> Data extract
^^^^

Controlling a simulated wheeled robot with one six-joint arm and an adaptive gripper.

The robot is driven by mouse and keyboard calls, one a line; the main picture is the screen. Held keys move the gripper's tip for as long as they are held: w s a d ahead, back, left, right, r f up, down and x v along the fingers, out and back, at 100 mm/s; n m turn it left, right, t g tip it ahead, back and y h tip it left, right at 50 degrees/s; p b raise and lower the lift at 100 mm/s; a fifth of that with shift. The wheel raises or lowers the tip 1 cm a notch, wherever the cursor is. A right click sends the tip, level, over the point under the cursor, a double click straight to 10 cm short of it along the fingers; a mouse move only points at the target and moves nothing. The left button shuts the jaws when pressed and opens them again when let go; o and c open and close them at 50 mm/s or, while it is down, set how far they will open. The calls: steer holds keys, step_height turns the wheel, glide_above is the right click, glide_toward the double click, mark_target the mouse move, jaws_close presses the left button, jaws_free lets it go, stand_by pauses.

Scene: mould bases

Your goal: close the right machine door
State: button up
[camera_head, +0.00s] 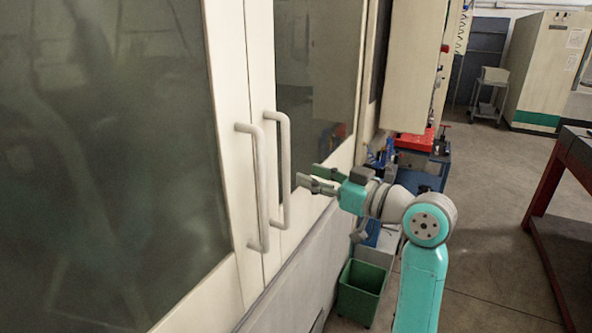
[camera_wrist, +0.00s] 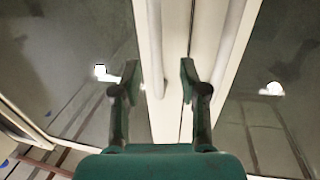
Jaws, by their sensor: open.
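The right machine door (camera_head: 261,65) has a pale frame, a dark window and an upright pale bar handle (camera_head: 284,165). The left machine door (camera_head: 229,80) stands beside it with a similar handle (camera_head: 259,190). The door edges meet at a narrow seam; I cannot tell whether the right door is fully shut. My gripper (camera_head: 309,176) is open and empty, to the right of both handles in the head view and apart from them. In the wrist view my open fingers (camera_wrist: 158,83) point at the door fronts, with one handle (camera_wrist: 155,45) between them and another (camera_wrist: 229,45) to the right.
A green bin (camera_head: 361,290) stands on the floor below my arm. A blue cart with a red top (camera_head: 415,140) is behind it. A dark table with red legs (camera_head: 545,230) is at the right.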

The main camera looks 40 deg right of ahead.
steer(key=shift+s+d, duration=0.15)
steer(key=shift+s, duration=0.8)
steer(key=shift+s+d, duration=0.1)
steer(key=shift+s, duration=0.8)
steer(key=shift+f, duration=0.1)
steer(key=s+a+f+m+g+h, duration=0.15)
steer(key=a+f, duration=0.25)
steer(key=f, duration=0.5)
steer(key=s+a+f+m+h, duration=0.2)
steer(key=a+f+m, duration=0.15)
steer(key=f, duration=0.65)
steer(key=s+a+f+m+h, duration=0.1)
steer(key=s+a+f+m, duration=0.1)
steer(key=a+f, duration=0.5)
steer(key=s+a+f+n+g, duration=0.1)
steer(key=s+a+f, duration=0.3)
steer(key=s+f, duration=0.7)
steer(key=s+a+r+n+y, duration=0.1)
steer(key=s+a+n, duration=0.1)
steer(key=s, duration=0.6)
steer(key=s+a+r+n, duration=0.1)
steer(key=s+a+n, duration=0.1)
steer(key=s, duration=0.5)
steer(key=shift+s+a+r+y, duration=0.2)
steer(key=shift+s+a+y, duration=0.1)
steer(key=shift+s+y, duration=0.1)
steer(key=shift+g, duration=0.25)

^^^^

> Exercise details
Retype the data above exactly; pictures are not part of the copy.

> The answer
Controlling a simulated wheeled robot with one six-joint arm and an adaptive gripper.

The robot is driven by mouse and keyboard calls, one a line; the main picture is the screen. Held keys move the gripper's tip for as long as they are held: w s a d ahead, back, left, right, r f up, down and x v along the fingers, out and back, at 100 mm/s; n m turn it left, right, t g tip it ahead, back and y h tip it left, right at 50 degrees/s; p b raise and lower the lift at 100 mm/s; a fifth of that with shift. The wheel raises or lowers the tip 1 cm a notch, wherever the cursor is. A right click sends the tip, level, over the point under the cursor, a double click straight to 10 cm short of it along the fingers; a mouse move only points at the target and moves nothing. The left button shuts the jaws when pressed and opens them again when let go; o and c open and close them at 50 mm/s or, while it is down, set how far they will open. The calls: steer holds keys, step_height turns the wheel, glide_above is the right click, glide_toward the double click, mark_target the mouse move, jaws_close presses the left button, jaws_free lets it go, stand_by pauses.

Scene: mould bases

Your goal: close the right machine door
State: button up
[camera_head, +0.00s] 
[camera_wrist, +0.00s] 
Jaws, by their sensor: open.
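The right machine door (camera_head: 261,65) has a pale frame, a dark window and an upright pale bar handle (camera_head: 284,165). The left machine door (camera_head: 229,80) stands beside it with a similar handle (camera_head: 259,190). The door edges meet at a narrow seam; I cannot tell whether the right door is fully shut. My gripper (camera_head: 309,176) is open and empty, to the right of both handles in the head view and apart from them. In the wrist view my open fingers (camera_wrist: 158,83) point at the door fronts, with one handle (camera_wrist: 155,45) between them and another (camera_wrist: 229,45) to the right.
A green bin (camera_head: 361,290) stands on the floor below my arm. A blue cart with a red top (camera_head: 415,140) is behind it. A dark table with red legs (camera_head: 545,230) is at the right.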

The main camera looks 40 deg right of ahead.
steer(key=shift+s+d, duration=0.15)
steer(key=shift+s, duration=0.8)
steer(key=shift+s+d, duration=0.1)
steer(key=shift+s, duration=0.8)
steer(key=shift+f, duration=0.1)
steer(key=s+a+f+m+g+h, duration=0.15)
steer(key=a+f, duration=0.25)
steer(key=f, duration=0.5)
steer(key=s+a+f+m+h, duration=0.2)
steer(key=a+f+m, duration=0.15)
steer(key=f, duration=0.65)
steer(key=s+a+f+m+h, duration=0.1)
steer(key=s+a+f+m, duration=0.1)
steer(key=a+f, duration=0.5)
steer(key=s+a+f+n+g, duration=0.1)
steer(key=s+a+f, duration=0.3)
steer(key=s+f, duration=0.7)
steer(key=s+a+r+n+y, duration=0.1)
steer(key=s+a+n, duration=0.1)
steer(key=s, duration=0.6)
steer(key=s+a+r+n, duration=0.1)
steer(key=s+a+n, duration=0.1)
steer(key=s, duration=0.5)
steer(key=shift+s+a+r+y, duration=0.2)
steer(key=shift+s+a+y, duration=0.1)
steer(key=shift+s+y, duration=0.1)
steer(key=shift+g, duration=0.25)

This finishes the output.